## BEGIN Records

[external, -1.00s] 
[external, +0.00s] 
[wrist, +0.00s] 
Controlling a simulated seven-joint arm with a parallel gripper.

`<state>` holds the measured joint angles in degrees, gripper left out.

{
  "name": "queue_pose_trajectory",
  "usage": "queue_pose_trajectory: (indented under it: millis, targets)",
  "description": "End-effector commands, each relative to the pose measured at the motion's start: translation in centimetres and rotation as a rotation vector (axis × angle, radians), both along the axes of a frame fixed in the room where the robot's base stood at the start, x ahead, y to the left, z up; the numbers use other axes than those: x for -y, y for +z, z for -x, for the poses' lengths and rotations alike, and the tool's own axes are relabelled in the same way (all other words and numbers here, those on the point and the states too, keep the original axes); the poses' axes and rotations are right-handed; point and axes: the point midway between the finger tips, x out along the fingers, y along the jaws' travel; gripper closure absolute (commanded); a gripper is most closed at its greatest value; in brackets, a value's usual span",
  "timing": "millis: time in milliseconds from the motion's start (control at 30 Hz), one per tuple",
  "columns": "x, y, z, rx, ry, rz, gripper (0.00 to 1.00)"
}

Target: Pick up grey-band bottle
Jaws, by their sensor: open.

## END Records
## BEGIN Records

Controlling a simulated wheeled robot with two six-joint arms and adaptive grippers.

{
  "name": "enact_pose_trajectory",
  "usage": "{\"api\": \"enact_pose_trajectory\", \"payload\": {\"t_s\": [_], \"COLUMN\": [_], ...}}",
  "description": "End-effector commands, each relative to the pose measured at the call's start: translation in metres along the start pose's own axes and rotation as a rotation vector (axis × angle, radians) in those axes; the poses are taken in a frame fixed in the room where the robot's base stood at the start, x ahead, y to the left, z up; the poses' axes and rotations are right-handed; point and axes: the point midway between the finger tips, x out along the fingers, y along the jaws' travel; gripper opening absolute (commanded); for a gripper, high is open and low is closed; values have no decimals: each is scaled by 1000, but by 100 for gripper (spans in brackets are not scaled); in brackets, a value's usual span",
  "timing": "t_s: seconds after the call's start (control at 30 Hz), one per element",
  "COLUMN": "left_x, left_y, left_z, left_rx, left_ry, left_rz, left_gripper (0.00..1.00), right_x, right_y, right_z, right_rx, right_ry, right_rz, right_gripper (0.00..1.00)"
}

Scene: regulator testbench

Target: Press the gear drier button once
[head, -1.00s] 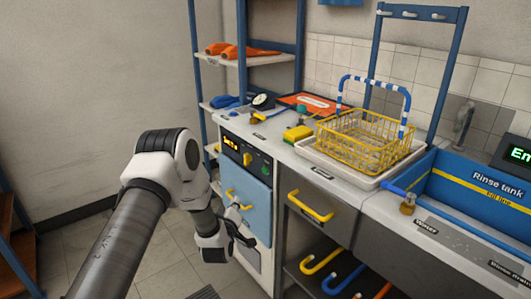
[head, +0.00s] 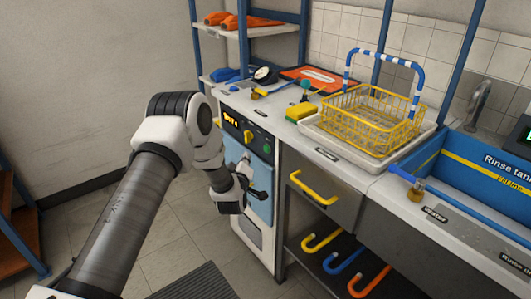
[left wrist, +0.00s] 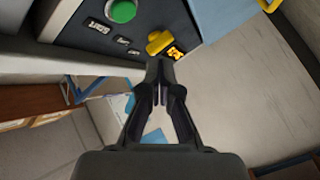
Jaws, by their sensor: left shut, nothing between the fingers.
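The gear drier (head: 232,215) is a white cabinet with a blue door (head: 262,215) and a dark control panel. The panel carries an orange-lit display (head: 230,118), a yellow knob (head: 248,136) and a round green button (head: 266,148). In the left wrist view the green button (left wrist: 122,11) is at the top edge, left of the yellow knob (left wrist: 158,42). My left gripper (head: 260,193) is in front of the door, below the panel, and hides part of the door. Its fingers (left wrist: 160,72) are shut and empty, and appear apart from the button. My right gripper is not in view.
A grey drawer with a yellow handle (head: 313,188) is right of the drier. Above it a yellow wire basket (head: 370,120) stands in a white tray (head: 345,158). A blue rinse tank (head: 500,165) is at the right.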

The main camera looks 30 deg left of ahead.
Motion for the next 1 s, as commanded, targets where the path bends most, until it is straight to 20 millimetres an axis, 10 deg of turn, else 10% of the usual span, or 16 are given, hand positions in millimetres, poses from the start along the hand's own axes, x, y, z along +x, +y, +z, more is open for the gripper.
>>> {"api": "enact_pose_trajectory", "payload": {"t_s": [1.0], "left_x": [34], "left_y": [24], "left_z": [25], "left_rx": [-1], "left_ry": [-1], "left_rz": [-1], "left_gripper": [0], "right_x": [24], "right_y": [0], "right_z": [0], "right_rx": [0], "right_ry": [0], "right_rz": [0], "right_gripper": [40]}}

## END Records

Look for the word "millis" in every line of the listing and copy the lines that have it.

  "usage": "queue_pose_trajectory: (indented under it: millis, targets)",
  "timing": "millis: time in milliseconds from the motion's start (control at 30 Hz), one per tuple",

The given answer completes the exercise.